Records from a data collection
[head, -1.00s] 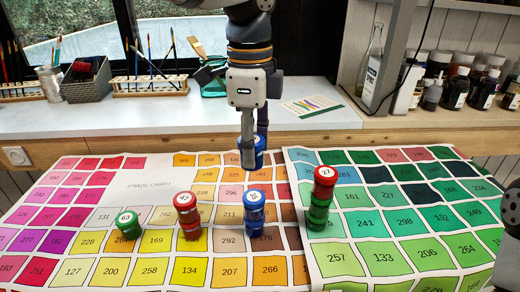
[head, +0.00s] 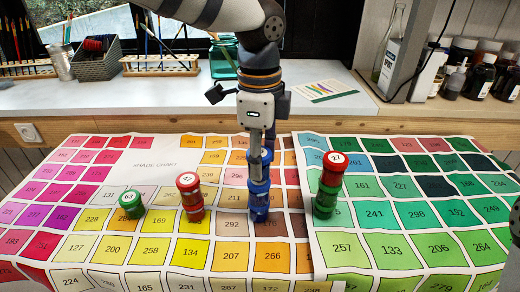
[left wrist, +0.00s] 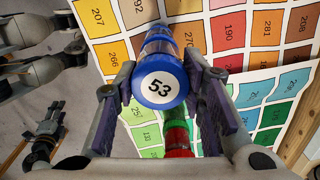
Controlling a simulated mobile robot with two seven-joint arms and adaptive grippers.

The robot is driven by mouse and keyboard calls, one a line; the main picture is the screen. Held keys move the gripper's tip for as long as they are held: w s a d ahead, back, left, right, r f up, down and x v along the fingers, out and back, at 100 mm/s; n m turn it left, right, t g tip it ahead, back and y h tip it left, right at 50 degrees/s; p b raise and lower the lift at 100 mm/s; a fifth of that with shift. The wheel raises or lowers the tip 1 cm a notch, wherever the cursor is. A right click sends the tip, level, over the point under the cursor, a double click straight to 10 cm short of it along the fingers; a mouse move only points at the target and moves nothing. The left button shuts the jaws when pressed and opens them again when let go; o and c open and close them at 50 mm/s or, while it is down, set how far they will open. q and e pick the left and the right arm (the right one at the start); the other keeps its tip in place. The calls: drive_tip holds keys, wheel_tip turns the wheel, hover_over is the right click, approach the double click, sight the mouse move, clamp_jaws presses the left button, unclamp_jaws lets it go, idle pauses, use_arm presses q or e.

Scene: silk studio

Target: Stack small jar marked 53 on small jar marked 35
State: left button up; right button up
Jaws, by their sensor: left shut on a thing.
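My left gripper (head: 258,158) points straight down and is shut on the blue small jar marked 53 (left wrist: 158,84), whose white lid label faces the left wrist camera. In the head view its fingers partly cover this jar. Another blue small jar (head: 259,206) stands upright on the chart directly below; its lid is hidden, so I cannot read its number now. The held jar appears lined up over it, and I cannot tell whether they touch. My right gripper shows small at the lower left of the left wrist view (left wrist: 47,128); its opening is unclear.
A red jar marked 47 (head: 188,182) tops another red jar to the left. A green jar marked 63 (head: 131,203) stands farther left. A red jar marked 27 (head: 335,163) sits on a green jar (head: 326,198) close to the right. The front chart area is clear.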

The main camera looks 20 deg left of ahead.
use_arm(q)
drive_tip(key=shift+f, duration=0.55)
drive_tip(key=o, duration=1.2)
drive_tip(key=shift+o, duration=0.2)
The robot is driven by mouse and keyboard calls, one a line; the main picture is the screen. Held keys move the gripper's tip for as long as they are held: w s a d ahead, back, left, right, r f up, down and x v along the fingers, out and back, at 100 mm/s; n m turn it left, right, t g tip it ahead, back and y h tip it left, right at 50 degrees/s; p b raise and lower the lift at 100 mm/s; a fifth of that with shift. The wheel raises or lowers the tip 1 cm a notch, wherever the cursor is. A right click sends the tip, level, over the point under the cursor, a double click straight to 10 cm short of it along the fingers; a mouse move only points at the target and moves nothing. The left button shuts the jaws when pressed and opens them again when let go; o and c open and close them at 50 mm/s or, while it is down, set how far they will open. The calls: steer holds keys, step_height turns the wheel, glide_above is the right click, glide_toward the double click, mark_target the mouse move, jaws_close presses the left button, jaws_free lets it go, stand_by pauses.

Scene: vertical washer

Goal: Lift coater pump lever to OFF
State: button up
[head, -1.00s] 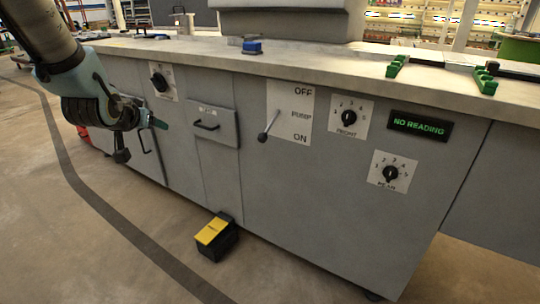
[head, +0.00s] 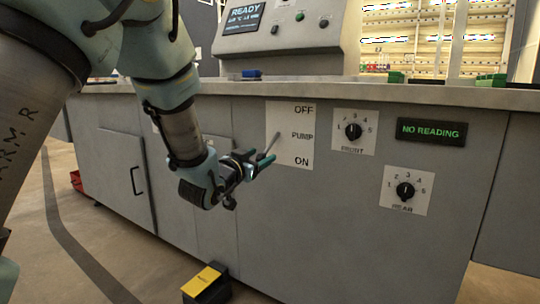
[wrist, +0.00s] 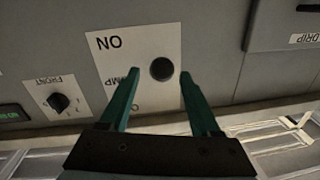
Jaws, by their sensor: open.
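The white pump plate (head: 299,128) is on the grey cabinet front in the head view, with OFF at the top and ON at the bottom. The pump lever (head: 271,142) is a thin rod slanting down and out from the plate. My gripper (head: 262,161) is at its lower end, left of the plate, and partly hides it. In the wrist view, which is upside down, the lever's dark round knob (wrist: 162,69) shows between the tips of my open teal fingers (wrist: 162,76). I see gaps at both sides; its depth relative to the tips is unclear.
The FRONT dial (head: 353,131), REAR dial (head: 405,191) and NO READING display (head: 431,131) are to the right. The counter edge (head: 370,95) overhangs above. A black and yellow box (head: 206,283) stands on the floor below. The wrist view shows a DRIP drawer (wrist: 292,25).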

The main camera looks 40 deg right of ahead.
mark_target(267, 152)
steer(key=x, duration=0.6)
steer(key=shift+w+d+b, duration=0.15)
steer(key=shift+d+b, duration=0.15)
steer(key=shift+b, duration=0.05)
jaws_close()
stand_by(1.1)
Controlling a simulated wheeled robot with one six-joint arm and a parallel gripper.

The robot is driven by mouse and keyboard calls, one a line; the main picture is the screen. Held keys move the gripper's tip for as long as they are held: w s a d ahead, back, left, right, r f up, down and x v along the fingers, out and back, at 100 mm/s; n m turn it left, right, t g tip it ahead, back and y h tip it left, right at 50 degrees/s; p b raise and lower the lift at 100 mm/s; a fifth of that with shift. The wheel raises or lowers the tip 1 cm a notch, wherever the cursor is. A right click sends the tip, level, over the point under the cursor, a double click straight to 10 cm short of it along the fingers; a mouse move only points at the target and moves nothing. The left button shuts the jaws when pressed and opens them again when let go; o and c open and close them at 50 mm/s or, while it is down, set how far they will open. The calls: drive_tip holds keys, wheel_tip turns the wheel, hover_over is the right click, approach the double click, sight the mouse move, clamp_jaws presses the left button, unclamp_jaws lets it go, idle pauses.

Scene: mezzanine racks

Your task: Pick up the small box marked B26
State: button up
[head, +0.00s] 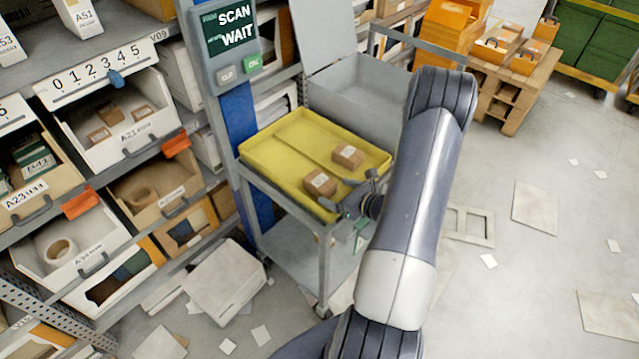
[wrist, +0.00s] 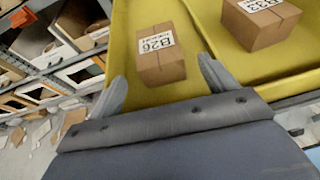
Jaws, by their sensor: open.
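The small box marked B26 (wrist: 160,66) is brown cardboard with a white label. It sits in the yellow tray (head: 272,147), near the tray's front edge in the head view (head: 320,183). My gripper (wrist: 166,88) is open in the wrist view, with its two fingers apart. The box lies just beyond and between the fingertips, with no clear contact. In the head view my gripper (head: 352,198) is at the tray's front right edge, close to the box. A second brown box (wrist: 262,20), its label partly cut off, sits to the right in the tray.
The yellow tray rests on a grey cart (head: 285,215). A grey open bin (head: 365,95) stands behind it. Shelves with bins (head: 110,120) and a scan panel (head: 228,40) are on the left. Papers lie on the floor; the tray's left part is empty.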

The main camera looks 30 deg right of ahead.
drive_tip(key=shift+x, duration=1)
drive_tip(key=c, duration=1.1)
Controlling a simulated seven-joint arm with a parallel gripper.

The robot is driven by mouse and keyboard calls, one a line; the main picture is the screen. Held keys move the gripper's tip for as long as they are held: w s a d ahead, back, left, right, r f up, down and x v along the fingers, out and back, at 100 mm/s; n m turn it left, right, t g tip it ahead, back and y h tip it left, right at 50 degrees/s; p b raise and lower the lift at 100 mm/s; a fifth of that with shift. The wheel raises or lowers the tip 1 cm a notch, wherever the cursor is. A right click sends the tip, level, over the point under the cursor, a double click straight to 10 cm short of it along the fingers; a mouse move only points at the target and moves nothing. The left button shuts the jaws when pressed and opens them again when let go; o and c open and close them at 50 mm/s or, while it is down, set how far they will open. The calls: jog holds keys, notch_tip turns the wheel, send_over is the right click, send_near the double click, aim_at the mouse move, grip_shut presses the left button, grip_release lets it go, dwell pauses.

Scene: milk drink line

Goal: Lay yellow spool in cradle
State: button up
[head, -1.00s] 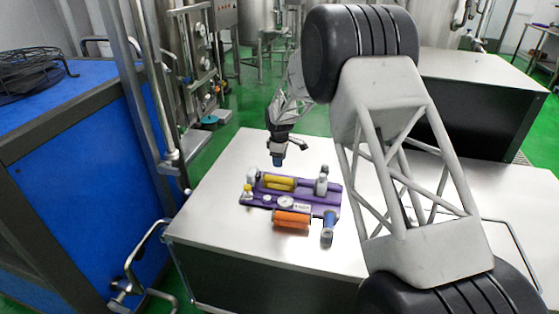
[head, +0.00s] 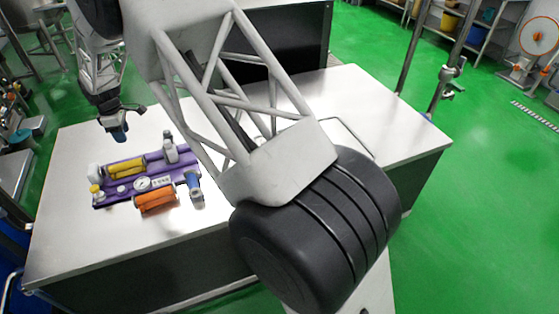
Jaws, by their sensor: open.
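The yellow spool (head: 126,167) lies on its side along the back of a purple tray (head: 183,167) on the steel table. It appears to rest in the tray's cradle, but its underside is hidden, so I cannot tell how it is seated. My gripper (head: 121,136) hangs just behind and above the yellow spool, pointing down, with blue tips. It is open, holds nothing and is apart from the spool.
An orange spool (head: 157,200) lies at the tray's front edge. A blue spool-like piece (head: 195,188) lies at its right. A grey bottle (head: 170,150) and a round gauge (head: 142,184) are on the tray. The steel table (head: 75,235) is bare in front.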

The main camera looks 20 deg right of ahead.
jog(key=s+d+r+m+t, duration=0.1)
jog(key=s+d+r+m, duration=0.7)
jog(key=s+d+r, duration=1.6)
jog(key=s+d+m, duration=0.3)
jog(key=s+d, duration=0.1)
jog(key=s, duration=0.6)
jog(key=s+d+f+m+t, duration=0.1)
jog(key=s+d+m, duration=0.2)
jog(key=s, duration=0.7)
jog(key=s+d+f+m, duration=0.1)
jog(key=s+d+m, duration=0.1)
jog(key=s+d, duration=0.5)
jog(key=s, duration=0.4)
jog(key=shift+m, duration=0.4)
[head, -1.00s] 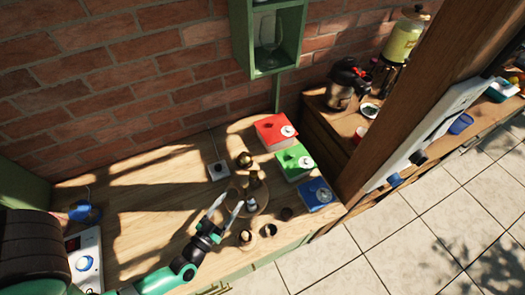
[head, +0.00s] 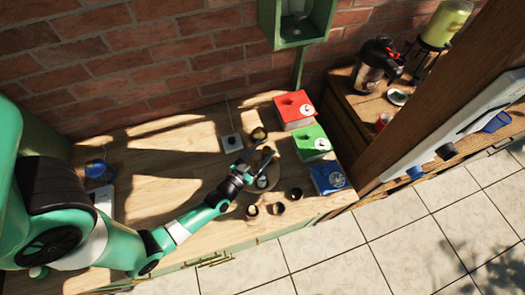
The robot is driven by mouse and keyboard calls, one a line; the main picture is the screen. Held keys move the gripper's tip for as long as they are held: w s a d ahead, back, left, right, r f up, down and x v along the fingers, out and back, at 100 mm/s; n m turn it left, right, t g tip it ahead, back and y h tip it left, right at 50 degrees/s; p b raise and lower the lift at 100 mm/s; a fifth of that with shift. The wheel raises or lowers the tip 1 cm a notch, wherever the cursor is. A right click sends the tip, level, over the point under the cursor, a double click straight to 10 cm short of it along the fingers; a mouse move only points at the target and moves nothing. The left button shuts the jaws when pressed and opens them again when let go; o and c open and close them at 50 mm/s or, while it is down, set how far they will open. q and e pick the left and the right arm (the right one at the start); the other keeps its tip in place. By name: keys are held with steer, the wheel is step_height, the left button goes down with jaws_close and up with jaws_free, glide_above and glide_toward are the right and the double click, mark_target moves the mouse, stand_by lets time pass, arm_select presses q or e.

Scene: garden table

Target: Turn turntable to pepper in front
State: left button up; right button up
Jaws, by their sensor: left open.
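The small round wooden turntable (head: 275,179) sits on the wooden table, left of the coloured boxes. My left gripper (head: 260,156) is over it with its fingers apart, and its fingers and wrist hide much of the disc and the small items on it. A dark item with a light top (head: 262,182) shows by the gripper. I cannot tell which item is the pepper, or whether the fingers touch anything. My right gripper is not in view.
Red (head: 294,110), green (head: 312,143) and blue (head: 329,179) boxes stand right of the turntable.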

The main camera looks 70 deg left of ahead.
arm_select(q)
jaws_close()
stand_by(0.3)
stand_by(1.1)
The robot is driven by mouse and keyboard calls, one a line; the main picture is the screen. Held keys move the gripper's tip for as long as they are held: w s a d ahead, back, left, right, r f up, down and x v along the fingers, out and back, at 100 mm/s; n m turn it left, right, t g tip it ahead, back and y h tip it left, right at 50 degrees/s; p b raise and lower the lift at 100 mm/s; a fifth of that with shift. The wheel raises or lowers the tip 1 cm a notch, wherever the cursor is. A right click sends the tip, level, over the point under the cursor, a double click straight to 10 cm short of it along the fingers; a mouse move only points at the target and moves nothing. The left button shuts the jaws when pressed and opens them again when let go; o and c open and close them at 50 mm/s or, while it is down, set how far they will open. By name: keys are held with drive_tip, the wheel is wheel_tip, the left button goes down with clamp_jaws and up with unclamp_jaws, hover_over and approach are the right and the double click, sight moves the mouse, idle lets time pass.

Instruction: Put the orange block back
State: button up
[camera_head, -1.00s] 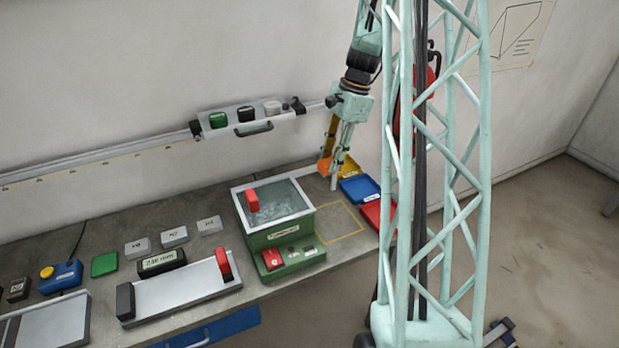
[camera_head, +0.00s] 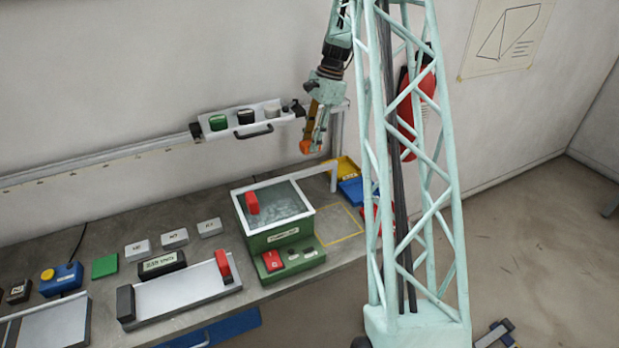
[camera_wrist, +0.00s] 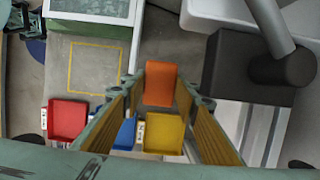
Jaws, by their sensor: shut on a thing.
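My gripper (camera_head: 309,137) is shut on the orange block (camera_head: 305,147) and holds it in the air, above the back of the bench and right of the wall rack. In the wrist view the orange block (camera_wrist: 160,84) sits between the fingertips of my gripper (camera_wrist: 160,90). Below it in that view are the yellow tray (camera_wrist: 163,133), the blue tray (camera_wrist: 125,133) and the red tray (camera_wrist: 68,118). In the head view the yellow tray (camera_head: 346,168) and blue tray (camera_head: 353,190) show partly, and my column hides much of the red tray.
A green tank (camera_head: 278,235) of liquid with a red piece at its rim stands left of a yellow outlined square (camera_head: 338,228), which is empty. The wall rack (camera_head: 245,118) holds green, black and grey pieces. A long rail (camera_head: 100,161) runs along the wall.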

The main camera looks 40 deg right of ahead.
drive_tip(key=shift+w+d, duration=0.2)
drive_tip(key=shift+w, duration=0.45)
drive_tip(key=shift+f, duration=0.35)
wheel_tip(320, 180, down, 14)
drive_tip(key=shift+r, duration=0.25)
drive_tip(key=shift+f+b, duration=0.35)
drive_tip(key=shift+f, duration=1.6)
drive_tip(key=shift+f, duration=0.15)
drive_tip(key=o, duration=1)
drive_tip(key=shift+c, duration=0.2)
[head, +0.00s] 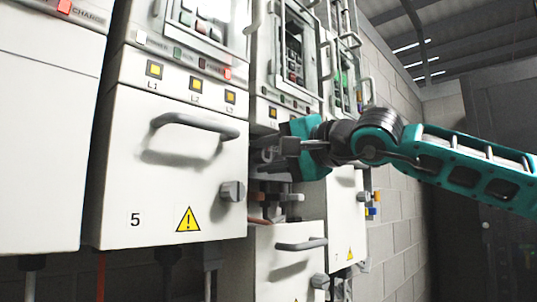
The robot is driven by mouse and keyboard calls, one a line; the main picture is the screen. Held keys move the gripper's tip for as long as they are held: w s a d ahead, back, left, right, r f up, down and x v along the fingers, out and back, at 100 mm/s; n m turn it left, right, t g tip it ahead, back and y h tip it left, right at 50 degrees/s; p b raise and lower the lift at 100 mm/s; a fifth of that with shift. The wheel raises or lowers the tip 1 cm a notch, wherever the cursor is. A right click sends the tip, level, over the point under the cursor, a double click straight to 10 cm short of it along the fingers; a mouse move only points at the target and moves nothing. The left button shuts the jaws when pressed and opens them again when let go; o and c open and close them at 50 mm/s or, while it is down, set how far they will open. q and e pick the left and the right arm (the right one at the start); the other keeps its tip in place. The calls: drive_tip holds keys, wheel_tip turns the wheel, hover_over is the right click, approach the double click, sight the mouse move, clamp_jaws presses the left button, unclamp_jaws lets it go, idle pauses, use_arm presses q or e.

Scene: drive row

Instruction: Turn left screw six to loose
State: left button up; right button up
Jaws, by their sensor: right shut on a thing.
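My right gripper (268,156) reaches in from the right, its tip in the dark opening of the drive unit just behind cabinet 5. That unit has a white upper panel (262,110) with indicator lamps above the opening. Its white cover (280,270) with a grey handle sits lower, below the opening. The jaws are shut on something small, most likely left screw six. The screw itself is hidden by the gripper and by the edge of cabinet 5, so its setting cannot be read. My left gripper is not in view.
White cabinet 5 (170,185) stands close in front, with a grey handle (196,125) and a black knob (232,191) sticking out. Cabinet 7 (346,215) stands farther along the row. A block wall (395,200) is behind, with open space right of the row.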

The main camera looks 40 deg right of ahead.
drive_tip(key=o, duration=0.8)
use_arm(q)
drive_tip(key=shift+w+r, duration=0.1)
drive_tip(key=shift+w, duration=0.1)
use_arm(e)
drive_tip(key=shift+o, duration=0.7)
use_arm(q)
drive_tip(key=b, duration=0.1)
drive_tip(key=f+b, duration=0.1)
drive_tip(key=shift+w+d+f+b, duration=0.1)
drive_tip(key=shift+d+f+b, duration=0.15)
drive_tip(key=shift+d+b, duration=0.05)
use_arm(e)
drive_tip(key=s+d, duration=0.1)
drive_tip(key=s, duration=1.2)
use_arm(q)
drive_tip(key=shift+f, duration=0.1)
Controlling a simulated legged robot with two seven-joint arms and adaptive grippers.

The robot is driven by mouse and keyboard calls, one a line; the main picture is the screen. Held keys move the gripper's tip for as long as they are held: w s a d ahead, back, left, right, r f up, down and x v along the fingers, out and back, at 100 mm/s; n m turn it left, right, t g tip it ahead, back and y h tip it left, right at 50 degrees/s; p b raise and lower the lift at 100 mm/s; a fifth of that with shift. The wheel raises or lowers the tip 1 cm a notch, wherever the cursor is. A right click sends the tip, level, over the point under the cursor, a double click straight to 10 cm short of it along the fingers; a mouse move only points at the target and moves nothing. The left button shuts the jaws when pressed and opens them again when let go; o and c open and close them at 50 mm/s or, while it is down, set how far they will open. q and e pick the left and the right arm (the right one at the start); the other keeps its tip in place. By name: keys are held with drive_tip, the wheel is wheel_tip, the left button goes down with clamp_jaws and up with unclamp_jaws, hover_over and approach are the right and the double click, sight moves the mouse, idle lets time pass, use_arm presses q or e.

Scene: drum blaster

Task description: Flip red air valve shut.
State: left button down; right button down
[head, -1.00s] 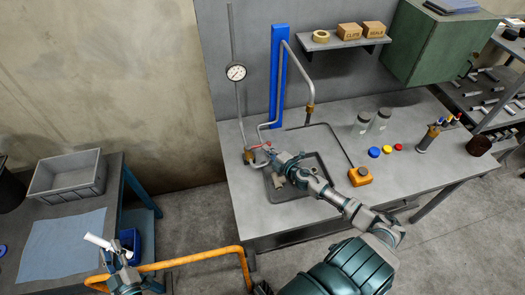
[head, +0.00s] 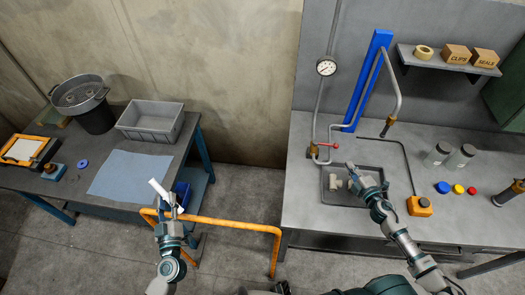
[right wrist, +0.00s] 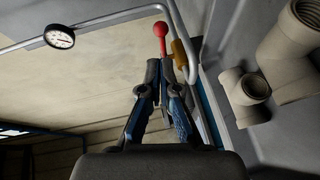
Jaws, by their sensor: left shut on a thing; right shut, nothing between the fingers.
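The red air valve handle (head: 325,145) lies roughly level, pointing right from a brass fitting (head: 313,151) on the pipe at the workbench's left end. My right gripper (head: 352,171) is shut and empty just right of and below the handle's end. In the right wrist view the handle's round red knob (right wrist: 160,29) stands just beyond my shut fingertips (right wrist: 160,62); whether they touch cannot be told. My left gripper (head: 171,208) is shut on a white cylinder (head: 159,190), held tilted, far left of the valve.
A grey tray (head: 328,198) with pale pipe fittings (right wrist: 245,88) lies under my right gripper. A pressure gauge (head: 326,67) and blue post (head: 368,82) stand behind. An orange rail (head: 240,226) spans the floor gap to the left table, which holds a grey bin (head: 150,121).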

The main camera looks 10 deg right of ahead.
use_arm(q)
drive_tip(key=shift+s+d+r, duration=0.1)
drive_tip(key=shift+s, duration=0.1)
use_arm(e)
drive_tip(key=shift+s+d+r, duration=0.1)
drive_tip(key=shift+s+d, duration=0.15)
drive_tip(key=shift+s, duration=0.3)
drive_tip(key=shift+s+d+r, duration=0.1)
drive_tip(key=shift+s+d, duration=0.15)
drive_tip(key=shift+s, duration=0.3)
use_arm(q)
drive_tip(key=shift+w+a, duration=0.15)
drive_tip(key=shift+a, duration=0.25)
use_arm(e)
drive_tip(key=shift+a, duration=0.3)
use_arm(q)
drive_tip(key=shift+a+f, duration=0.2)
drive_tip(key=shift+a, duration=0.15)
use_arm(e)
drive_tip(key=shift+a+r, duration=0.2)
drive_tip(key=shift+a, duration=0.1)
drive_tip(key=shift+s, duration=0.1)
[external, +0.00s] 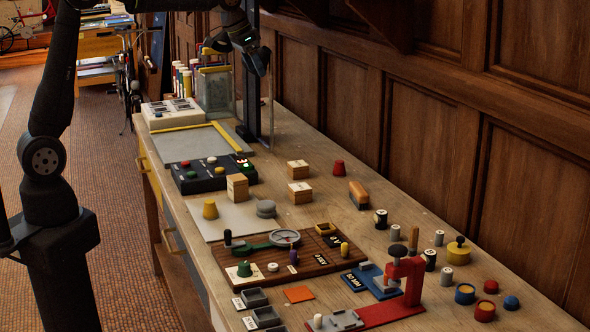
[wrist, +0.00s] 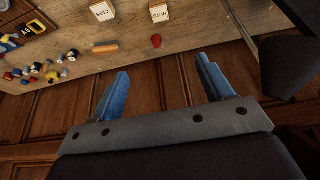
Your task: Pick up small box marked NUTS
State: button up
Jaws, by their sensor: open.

◆ **Do this**
Everything from the first line to the line with "Controlling a simulated mobile" must be repeated exactly, and nothing else. Leave the pictures out.

◆ **Expected output**
[head, -1.00s] 
[head, +0.00s] 
[left wrist, +0.00s] 
Controlling a simulated mobile robot with two seven-joint arms and adaptive grippers.

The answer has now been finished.